* Work to do *
Give back the exact lines spanning from the line with "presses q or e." to the line with "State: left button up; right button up", with both of those lines included and no others.

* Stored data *
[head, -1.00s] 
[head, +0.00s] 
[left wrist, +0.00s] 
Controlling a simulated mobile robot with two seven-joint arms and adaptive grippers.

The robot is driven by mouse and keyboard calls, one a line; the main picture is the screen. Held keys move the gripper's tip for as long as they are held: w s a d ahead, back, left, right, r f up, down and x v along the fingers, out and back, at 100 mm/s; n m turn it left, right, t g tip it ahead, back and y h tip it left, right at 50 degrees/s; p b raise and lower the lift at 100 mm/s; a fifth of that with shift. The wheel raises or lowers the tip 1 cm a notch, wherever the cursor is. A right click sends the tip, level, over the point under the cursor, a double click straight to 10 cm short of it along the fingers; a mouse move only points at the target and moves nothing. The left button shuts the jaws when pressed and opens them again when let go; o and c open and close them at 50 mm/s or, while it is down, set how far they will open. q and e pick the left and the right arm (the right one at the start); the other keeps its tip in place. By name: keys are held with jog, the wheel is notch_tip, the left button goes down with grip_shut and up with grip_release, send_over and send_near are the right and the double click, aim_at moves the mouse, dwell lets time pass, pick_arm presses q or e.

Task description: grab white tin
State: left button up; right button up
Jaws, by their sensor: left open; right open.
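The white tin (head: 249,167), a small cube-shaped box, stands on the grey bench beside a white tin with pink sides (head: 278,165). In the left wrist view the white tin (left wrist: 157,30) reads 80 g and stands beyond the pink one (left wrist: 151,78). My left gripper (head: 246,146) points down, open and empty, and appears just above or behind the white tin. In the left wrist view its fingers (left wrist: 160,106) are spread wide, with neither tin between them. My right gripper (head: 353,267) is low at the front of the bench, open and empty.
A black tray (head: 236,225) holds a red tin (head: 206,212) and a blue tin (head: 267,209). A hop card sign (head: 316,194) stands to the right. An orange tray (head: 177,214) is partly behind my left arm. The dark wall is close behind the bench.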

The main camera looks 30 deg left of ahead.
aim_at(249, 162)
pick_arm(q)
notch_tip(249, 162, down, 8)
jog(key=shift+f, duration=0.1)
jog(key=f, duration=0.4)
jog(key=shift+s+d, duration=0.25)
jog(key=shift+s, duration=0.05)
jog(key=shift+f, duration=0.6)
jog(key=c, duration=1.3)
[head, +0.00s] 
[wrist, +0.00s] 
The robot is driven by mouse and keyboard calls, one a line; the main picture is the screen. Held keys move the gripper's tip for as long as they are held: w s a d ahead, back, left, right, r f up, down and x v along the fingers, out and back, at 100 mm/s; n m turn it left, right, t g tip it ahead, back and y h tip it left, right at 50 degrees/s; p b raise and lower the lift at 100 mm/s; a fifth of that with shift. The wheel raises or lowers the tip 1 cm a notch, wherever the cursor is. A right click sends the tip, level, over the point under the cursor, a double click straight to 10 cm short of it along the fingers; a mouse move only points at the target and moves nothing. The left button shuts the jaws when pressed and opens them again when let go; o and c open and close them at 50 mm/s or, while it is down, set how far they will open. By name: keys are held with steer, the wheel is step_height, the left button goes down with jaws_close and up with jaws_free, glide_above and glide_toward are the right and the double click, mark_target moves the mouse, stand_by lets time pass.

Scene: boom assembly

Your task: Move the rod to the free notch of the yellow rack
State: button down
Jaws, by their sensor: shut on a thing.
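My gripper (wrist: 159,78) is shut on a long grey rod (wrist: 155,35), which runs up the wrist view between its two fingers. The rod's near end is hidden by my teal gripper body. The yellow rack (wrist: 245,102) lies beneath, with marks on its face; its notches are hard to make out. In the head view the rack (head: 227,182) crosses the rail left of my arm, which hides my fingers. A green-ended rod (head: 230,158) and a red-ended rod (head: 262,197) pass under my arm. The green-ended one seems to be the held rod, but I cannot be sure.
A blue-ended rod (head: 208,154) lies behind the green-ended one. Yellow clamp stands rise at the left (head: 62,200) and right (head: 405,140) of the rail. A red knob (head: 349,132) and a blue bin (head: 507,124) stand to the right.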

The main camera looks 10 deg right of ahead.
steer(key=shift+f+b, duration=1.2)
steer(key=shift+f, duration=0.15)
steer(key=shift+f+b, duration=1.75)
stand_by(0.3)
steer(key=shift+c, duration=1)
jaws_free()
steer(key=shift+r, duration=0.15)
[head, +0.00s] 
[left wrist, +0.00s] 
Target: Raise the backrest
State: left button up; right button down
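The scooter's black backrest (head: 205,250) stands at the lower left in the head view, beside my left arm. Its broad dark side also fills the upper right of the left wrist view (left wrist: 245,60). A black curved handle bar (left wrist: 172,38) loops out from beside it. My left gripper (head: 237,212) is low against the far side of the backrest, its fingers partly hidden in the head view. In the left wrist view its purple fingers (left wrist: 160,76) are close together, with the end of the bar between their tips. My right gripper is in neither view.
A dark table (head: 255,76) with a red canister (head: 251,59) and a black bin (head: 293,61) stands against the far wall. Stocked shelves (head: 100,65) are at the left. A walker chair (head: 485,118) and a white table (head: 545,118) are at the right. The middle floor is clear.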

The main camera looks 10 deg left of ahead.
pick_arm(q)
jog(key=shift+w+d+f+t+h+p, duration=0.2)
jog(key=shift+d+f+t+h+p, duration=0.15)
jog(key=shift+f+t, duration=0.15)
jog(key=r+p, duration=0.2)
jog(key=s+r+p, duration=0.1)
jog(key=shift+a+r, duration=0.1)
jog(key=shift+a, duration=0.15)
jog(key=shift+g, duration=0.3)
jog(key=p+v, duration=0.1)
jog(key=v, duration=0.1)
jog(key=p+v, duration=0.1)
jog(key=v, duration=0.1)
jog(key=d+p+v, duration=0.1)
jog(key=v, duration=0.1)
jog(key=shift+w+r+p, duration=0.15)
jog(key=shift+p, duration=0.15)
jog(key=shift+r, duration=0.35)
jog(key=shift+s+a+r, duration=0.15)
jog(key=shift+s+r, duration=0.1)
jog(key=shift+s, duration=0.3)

* Response to the exercise *
The robot is driven by mouse and keyboard calls, one a line; the main picture is the screen. Held keys move the gripper's tip for as long as they are held: w s a d ahead, back, left, right, r f up, down and x v along the fingers, out and back, at 100 mm/s; n m turn it left, right, t g tip it ahead, back and y h tip it left, right at 50 degrees/s; p b raise and lower the lift at 100 mm/s; a fifth of that with shift. The wheel raises or lowers the tip 1 cm a notch, wherever the cursor is. A right click sends the tip, level, over the point under the cursor, a double click straight to 10 cm short of it along the fingers; a mouse move only points at the target and moves nothing. The left button shuts the jaws when pressed and opens them again when let go; o and c open and close them at 50 mm/s or, while it is down, set how far they will open. q and e pick the left and the right arm (the right one at the start); the other keeps its tip in place. By name: keys are held with jog, the wheel is notch_tip, the left button goes down with grip_shut and up with grip_release, send_over and send_near are the right and the double click, aim_at moves the mouse, dwell lets time pass, pick_arm presses q or e.

Task description: grab white tin
State: left button up; right button up

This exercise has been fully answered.